The route to Eva Maria Lang and Thomas Knerer leads to an industrial estate. This area in the north of Dresden is well-known because of the party locations in Strasse E. The architects set up shop next door to these in a factory dating from the turn of the last century.

Knerer says that it was pure chance that 14 years ago they founded their studio in Dresden of all places. Eva Maria Lang, on the other hand, says that he liked the city because everything was so monochrome. All that has changed. For several years now the downtown area has been resplendent in gold-plated cupolas and pinkish-yellow facades, which appeals to those tourists who enjoy strolling past the windows of antique shops. At the same time committed citizens are conducting heated arguments about the building measures in the historic city center, Neumarkt, where the Frauenkirche stands. Compared with the pseudo-baroque museum-like feel to downtown, the Knerer Lang studio looks like the Spaceship Enterprise. In the entrance right next to the steel door there is a pin-ball machine. Thomas Knerer lifts up the covering. It is a Williams OXO, made in 73, a relic from his student days. He knows all about them, as back then he loved repairing pin-ball machines, painstakingly soldering switching circuits.

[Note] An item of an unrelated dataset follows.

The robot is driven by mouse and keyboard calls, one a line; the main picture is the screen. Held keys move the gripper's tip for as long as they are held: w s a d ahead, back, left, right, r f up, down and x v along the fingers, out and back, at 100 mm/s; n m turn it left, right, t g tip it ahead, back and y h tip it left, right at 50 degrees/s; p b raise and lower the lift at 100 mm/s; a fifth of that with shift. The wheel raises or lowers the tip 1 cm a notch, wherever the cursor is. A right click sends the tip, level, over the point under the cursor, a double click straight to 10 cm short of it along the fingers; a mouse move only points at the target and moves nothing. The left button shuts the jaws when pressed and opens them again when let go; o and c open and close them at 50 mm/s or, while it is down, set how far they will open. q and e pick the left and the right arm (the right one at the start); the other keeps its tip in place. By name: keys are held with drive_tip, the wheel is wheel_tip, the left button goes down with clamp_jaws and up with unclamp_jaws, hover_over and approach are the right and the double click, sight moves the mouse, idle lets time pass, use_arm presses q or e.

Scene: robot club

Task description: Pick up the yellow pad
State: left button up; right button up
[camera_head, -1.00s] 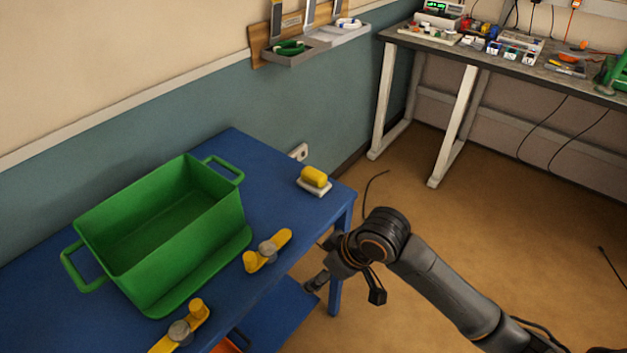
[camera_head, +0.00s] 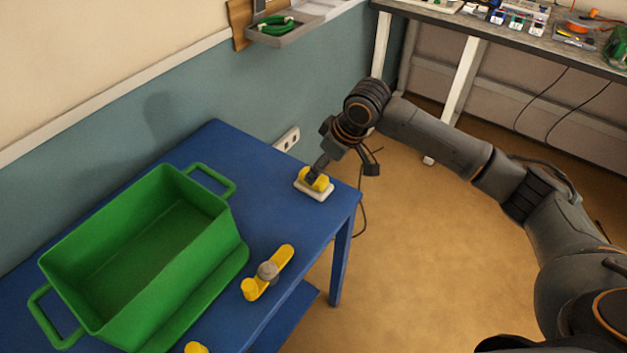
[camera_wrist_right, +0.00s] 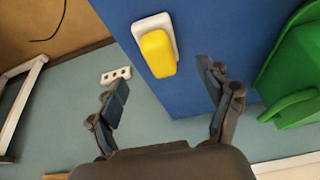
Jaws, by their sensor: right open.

Thomas Knerer (born 1963) and Eva Maria Lang (1964) belong to the generation of architects who had just completed their studies when Germany reunited. And like many others, the two recent graduates of the Technical University in Munich set off on an East German adventure. In Dresden there are a number of studios whose owners worked as assistants to the newly appointed professors at the Technical University there while at the same time setting up their business. Today some of them even have a chair themselves.
In the case of Knerer Lang it was Eva Maria who in the mid-90s brought a breath of fresh air to students at Carsten Lorenzen’s chair of residential construction, while Thomas Knerer, who for eight years now has been Professor of Structural Design at Westsächsische Hochschule in Zwickau, took care of the first contacts.




In the meantime, with their slightly reserved, clearly structured buildings the two have emerged at the top of the Dresden architects rankings. Their list of assignments includes several private residences. They are currently rejuvenating the 200-meter long row on Prager Strasse, one of Europe’s longest residential buildings. Even though with regard to design and construction there is hardly any other German studio as adept and experienced as they are when it comes to refurbishing buildings made of prefabricated concrete slabs, there is no way that they are going to allow themselves to be confined to the residential construction pigeon hole as a result.